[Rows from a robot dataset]
-------

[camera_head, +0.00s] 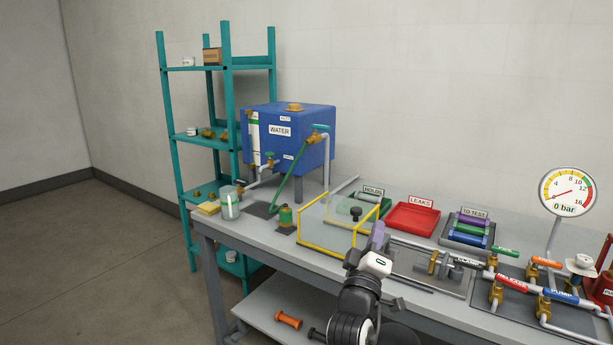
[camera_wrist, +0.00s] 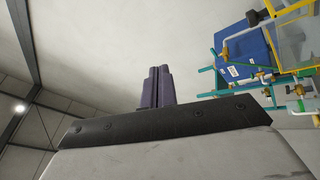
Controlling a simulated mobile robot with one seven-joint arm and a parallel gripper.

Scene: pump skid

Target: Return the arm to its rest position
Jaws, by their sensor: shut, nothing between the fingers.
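My gripper (camera_head: 378,236) is raised over the front of the bench, in front of the clear yellow-edged guard (camera_head: 327,242). In the wrist view its two purple-grey fingers (camera_wrist: 157,87) lie side by side, shut, with nothing between them. My dark arm rises from the bottom of the head view, partly hiding the bench edge behind it. The wrist view looks past the fingers at bare wall and ceiling, so the gripper points away from the bench top.
A blue water tank (camera_head: 297,150) stands behind the guard, beside a teal shelf (camera_head: 171,120). A red tray (camera_head: 411,219), a tray of coloured parts (camera_head: 468,230), several valves and a pressure gauge (camera_head: 567,192) reading about 0 bar fill the right side. The floor at left is clear.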

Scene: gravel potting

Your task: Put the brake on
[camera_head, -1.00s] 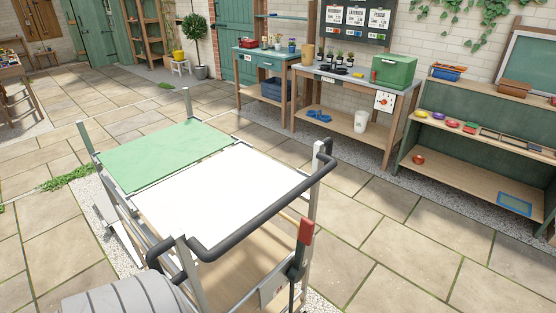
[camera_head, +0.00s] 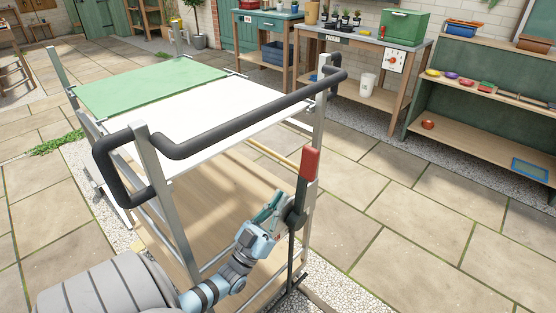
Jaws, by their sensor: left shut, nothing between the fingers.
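The brake lever, with a red grip (camera_head: 310,163) on a dark shaft, stands upright at the near right post of the trolley. Its dark pivot sits at a plate on the post. My left gripper (camera_head: 277,203) is shut and empty. In the picture it lies just left of the lever, below the red grip; I cannot tell whether it touches the lever or plate. The trolley has a dark push handle (camera_head: 235,128), a white top panel (camera_head: 205,112) and a green top panel (camera_head: 150,85). My right gripper does not show.
The trolley's lower wooden shelf (camera_head: 205,195) lies behind my left arm. A bench with a green box (camera_head: 393,27) and a green shelf unit (camera_head: 480,95) stand at the back right. The paving right of the trolley is clear.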

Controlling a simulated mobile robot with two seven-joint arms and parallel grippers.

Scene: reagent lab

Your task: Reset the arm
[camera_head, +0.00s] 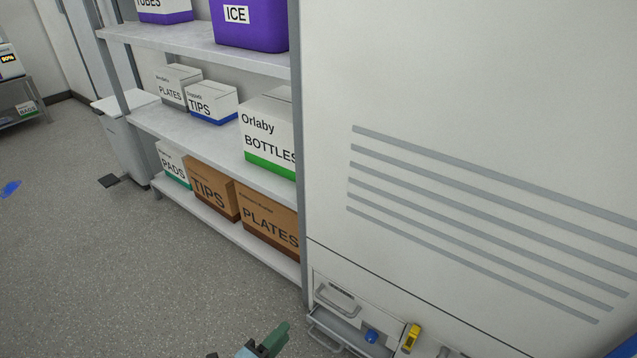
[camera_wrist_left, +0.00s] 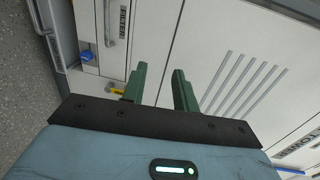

-------

What you are asked to do
Every line from the one with "Your task: Put the brake on" through the last line of the material gets printed exactly, and nothing more. Omit the pictures.

The reply
Your task: Put the brake on
[camera_head, -1.00s] 
[camera_head, +0.00s] 
Jaws, by their sensor: left shut, nothing between the fingers.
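The brake lever, with a red grip (camera_head: 310,163) on a dark shaft, stands upright at the near right post of the trolley. Its dark pivot sits at a plate on the post. My left gripper (camera_head: 277,203) is shut and empty. In the picture it lies just left of the lever, below the red grip; I cannot tell whether it touches the lever or plate. The trolley has a dark push handle (camera_head: 235,128), a white top panel (camera_head: 205,112) and a green top panel (camera_head: 150,85). My right gripper does not show.
The trolley's lower wooden shelf (camera_head: 205,195) lies behind my left arm. A bench with a green box (camera_head: 393,27) and a green shelf unit (camera_head: 480,95) stand at the back right. The paving right of the trolley is clear.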

Controlling a simulated mobile robot with two seven-joint arms and parallel grippers.

Scene: reagent lab

Your task: Reset the arm
[camera_head, +0.00s] 
[camera_wrist_left, +0.00s] 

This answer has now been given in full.